Little Blue Man: Gate Seven

It’s Father’s Day.  This is my seventh post in honour of my dad’s 90th Year.  We lost him when he was 78.  It takes a long time to process losing a loved one. I have posted 7 short films in honour of his life taken from the work I did on ‘Little Blue Man’ – an homage to Dad.  I have done this over seven days from his birthday to Father’s Day.

Gate Seven: The Stoker. Before I was born, my dad was a stoker in the Royal Navy, working in the ‘belly of the ship’. This final film honours him (Terence Roy Waterfield born 13 June 1931), my birth father, and also another man: the father of Third Theatre (my theatrical lineage)  Eugenio Barba, also a stoker in the Merchant Navy born 29th October 1936.

In this extract Dad’s shipmates and theatre director Eugenio Barba embody the Stoker bringing to life for me what my Dad may have done before I was born when he was in the Navy. You will see how dad’s shipmates recount their own experience and knowledge of life in the belly of the ship. I am amazed at this synchronicity. I have collaborated with Eugenio’s theatre company Odin Teatret since 1990.  His theatre was established in 1964 when I was 8 encountering my first experience of Theatre-in-Education in Coventry at Alderman’s Green Junior School.  In this film my theatre life comes crashing into Dad’s Navy experience.  Waves of coincidence and synchronicity roll about through ‘Little Blue Man’. It’s uncanny.

Here in this interview, I discover the visceral aspect of Dad’s life at sea as Eugenio recounts his experience as an Italian immigrant stoker in the Merchant Navy in Norway, working on his ship Talabot. My dad’s ship in the ‘Far East’ was HMS Cockade.  I discovered from his service history he worked on  others often minesweepers in the clear up after the Korean War.  At Dad’s funeral his shipmates ensured we had a sailor’s hat with HMS Cockade placed on his coffin.  They gave him a proper sailor’s send off.

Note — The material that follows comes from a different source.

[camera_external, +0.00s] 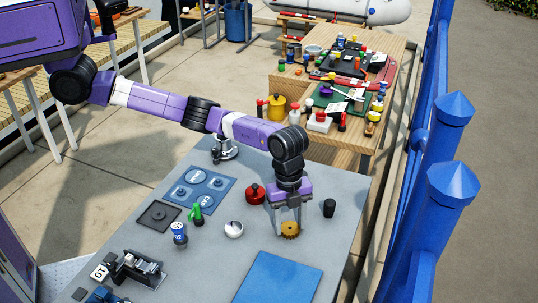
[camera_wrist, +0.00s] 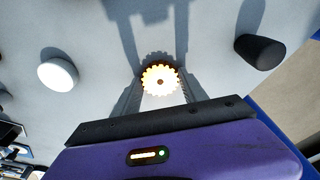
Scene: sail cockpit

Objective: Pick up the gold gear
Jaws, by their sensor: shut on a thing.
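The gold gear (camera_external: 290,229) is a small toothed disc near the right side of the grey table. My gripper (camera_external: 289,227) points down at it, and its two fingers stand on either side of the gear. In the wrist view the gear (camera_wrist: 161,80) sits between the fingertips of my gripper (camera_wrist: 160,82), gripped at its edges. A dark toothed shape shows just beyond it, probably its shadow. I cannot tell whether the gear touches the tabletop or is slightly above it.
A black cylinder (camera_external: 329,208) stands right of my gripper, a red round object (camera_external: 255,193) behind left, and a white dome (camera_external: 233,229) to the left. A blue mat (camera_external: 278,279) lies in front. Blue posts (camera_external: 452,200) rise beyond the table's right edge (camera_external: 357,215).

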I remember the sun shone as they played the last post.  After his funeral we had a sharp frost and his ashes remained frozen in a cross shape for days and days and days.

At this gate career and family life come together in these two men who have had a major influence on me.  I am glad to have known them both and to share the pages of a new book ‘Poetics of a Third Theatre’ which charts that journey.

If you missed the previous gates you can click on each here:  Gate One, Gate Two, Gate Three, Gate Four, Gate Five

and Gate Six

Here is the seventh short film.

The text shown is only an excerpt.